Overview of datasets

CESNET-TLS22

CESNET-TLS22

  • TLS protocol
  • Collected in 2021
  • Spans two weeks
  • Contains 141 million samples
  • Has 191 application classes

This dataset was published in "Fine-grained TLS services classification with reject option" (DOI, arXiv). It was built from live traffic collected using high-speed monitoring probes at the perimeter of the CESNET2 network.

For detailed information about the dataset, please refer to the linked paper and the dataset metadata page.

CESNET-QUIC22

CESNET-QUIC22

  • QUIC protocol
  • Collected in 2022
  • Spans four weeks
  • Contains 153 million samples
  • Has 102 application classes and three background traffic classes

This dataset was published in "CESNET-QUIC22: A large one-month QUIC network traffic dataset from backbone lines" (DOI). The QUIC protocol has the potential to replace TLS over TLS as the standard protocol for reliable and secure Internet communication. Due to its design that makes the inspection of connection handshakes challenging and its usage in HTTP/3, there is an increasing demand for QUIC traffic classification methods.
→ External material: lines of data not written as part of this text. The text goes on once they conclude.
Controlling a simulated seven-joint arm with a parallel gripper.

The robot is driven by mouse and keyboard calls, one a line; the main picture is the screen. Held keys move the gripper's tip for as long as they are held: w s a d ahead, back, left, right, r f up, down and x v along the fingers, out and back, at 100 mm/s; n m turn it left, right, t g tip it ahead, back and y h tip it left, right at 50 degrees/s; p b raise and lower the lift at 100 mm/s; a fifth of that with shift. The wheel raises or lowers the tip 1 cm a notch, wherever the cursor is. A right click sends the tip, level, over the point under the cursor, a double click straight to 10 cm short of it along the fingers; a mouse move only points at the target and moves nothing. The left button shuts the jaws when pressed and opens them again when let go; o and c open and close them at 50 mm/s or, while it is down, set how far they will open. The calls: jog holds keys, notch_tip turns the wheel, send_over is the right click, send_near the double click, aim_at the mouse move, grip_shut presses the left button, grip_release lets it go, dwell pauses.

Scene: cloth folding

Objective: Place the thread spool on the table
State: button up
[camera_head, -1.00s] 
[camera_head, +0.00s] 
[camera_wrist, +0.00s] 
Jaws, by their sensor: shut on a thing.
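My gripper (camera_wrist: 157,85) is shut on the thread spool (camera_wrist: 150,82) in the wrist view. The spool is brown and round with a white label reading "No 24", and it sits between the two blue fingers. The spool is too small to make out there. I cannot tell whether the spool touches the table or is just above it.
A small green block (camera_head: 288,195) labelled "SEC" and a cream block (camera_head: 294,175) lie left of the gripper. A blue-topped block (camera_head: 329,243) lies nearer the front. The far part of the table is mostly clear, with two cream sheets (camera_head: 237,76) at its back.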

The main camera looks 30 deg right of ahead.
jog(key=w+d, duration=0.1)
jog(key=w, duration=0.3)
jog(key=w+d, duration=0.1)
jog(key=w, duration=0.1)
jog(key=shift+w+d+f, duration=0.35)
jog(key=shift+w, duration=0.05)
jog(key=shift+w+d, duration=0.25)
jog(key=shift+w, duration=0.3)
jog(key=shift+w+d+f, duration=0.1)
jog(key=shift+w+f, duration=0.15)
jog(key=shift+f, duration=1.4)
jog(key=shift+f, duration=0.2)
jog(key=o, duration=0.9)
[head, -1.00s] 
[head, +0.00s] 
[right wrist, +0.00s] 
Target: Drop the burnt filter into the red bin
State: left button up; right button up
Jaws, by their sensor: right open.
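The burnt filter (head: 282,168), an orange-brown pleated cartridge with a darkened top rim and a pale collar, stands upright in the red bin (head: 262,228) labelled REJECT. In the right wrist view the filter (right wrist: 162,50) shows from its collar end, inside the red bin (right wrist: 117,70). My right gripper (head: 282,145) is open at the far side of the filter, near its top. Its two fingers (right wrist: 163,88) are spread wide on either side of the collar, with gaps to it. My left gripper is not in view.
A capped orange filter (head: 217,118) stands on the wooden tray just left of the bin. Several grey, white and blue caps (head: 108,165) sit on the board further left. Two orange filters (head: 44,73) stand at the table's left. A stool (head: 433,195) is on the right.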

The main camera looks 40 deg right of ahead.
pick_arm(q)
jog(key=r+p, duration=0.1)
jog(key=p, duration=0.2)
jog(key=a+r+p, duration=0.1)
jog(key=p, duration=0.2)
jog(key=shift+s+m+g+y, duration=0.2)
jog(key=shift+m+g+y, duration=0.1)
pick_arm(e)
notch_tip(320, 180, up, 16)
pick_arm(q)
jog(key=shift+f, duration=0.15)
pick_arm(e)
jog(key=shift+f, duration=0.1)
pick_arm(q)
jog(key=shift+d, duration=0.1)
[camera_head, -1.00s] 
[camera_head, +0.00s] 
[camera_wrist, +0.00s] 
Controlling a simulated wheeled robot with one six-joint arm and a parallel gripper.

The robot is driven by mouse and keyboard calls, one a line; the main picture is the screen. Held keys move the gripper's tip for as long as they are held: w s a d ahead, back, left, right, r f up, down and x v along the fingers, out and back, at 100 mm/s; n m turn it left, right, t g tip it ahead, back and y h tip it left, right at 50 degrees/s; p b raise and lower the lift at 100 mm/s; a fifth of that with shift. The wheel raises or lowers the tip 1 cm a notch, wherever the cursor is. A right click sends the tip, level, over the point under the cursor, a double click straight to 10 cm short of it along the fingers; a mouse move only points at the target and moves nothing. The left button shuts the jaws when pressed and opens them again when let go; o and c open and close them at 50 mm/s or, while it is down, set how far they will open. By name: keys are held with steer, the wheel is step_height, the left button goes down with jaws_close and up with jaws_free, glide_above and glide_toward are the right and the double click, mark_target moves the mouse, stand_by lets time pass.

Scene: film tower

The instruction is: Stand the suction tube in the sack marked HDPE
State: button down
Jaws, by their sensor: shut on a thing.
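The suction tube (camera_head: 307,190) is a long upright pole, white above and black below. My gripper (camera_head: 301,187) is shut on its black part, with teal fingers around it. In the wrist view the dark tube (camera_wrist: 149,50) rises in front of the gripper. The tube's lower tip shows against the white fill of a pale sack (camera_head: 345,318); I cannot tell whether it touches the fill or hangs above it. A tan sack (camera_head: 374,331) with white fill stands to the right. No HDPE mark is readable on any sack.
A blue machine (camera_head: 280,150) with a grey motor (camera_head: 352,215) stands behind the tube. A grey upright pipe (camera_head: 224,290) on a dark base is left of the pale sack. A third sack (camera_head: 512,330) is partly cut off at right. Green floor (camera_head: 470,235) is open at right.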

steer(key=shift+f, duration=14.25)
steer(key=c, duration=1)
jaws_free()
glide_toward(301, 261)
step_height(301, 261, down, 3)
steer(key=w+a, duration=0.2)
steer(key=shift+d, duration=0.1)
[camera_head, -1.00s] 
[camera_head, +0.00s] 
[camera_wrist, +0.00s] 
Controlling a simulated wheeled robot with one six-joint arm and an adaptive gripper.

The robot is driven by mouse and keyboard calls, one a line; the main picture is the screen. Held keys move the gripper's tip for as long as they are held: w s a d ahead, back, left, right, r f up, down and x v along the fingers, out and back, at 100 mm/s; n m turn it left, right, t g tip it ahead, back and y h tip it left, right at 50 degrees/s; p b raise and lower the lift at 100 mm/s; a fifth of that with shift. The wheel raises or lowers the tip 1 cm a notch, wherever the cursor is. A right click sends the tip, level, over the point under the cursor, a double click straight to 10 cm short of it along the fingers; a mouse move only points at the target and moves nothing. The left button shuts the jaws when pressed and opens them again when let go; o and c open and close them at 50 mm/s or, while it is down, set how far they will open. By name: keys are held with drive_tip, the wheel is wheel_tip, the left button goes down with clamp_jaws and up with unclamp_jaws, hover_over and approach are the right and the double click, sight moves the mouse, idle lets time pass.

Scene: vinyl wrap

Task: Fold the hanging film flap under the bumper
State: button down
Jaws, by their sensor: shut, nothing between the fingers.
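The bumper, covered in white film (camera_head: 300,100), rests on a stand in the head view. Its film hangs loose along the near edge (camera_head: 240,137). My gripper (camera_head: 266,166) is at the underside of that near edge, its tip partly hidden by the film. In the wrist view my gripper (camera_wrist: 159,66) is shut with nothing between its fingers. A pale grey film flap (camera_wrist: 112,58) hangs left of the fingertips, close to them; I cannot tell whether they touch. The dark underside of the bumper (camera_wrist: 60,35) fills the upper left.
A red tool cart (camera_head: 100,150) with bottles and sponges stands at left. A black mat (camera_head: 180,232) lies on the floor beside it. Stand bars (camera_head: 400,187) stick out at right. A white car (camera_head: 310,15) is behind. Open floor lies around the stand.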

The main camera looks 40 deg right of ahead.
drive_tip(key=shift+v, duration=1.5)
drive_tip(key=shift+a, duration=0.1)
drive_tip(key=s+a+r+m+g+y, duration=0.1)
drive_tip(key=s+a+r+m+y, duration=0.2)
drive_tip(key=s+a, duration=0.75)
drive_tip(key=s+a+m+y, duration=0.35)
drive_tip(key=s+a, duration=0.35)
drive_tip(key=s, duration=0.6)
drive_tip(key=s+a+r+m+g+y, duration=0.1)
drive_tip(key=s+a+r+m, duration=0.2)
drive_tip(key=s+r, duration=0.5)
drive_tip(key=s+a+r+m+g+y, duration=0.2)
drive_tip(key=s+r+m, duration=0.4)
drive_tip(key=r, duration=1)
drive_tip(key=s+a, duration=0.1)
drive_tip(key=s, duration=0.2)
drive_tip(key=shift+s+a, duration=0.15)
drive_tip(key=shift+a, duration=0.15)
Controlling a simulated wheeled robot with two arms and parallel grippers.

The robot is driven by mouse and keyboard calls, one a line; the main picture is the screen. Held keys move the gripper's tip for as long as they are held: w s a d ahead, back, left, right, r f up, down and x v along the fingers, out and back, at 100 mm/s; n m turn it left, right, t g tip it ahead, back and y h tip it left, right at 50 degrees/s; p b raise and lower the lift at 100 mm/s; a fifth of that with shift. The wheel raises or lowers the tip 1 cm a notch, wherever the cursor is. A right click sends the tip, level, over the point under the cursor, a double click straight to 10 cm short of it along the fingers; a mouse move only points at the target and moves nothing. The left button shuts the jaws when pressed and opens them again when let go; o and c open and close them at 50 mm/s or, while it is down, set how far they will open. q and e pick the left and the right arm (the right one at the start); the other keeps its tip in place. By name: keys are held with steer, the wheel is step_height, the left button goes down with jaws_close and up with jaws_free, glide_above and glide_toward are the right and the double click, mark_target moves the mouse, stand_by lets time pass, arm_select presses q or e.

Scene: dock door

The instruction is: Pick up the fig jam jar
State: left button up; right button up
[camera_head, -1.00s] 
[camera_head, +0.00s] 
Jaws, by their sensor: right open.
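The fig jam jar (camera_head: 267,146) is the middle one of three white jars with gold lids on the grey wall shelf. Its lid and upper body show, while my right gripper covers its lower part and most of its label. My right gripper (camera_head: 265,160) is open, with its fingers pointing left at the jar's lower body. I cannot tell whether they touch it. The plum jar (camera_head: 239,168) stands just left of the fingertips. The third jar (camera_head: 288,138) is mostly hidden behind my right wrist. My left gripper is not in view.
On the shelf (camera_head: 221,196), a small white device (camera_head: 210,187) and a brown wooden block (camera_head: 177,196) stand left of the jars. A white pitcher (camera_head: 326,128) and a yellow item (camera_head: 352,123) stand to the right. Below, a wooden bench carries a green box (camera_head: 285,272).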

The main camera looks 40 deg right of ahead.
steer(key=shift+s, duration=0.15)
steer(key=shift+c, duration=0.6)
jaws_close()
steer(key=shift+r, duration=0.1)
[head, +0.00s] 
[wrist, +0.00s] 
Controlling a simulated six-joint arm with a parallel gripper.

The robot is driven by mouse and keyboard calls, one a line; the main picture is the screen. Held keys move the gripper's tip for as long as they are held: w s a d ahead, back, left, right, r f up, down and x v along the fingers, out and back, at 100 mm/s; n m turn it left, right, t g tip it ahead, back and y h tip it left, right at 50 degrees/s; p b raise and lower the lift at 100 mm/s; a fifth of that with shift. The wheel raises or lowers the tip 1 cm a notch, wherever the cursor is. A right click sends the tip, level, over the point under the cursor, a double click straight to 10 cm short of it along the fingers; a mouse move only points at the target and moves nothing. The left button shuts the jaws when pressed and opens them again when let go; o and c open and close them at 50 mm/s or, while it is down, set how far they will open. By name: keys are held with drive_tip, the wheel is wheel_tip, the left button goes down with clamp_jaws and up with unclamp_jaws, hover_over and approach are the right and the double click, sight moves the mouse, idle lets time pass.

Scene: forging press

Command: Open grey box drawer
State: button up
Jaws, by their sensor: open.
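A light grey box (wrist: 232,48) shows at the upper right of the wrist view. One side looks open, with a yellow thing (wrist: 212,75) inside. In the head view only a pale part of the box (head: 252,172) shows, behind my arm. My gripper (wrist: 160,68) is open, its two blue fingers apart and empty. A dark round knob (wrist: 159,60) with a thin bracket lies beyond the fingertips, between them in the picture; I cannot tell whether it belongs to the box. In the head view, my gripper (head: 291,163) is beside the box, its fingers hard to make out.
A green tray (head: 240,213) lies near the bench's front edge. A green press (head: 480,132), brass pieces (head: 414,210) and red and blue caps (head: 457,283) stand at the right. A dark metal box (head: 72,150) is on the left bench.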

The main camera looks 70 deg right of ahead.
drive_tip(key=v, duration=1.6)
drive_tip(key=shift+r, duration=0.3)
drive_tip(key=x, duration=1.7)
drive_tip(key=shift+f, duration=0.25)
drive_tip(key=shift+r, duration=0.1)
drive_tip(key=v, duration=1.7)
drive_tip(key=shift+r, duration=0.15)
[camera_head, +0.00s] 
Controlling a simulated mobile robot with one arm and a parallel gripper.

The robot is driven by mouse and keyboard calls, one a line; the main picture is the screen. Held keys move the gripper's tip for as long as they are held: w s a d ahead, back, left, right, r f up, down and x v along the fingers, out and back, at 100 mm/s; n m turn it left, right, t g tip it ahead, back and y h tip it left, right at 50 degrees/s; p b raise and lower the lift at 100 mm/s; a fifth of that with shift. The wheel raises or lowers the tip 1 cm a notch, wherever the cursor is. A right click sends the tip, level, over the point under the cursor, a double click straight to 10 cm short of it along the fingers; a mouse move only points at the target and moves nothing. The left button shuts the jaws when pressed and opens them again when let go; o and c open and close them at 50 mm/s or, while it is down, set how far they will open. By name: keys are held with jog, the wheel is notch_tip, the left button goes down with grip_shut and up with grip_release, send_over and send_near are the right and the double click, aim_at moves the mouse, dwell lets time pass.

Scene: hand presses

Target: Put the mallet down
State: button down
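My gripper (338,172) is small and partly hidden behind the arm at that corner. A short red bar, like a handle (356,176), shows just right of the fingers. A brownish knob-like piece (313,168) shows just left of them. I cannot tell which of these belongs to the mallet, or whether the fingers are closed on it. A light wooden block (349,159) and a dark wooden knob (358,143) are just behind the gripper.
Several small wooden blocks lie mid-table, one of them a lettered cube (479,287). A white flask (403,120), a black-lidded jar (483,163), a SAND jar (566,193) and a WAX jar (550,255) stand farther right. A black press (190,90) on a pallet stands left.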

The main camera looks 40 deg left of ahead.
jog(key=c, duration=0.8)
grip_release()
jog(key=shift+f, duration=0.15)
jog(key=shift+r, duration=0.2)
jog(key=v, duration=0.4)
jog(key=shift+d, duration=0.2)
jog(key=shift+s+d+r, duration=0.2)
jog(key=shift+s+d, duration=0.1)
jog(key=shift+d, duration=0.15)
For detailed information about the dataset, please refer to the linked paper and the dataset metadata page. Experiments based on this dataset were published in "Encrypted traffic classification: the QUIC case" (DOI).

CESNET-TLS-Year22

CESNET-TLS-Year22

  • TLS protocol
  • Collected in 2022
  • Spans one year
  • Contains 507 million samples
  • Has 180 application classes

Our newest dataset was published in the Scientific Data journal - "CESNET-TLS-Year22: A year-spanning TLS network traffic dataset from backbone lines" (DOI). This dataset is similar to CESNET-TLS22, containing almost the same classes (180 of the 191 application classes from CESNET-TLS22), while also providing additional features and covering the entire year of 2022. It is suitable for a comprehensive evaluation of traffic classification models and an assessment of their robustness in the ever-evolving environment of production networks.

For detailed information about the dataset, please refer to the linked paper and the dataset metadata page.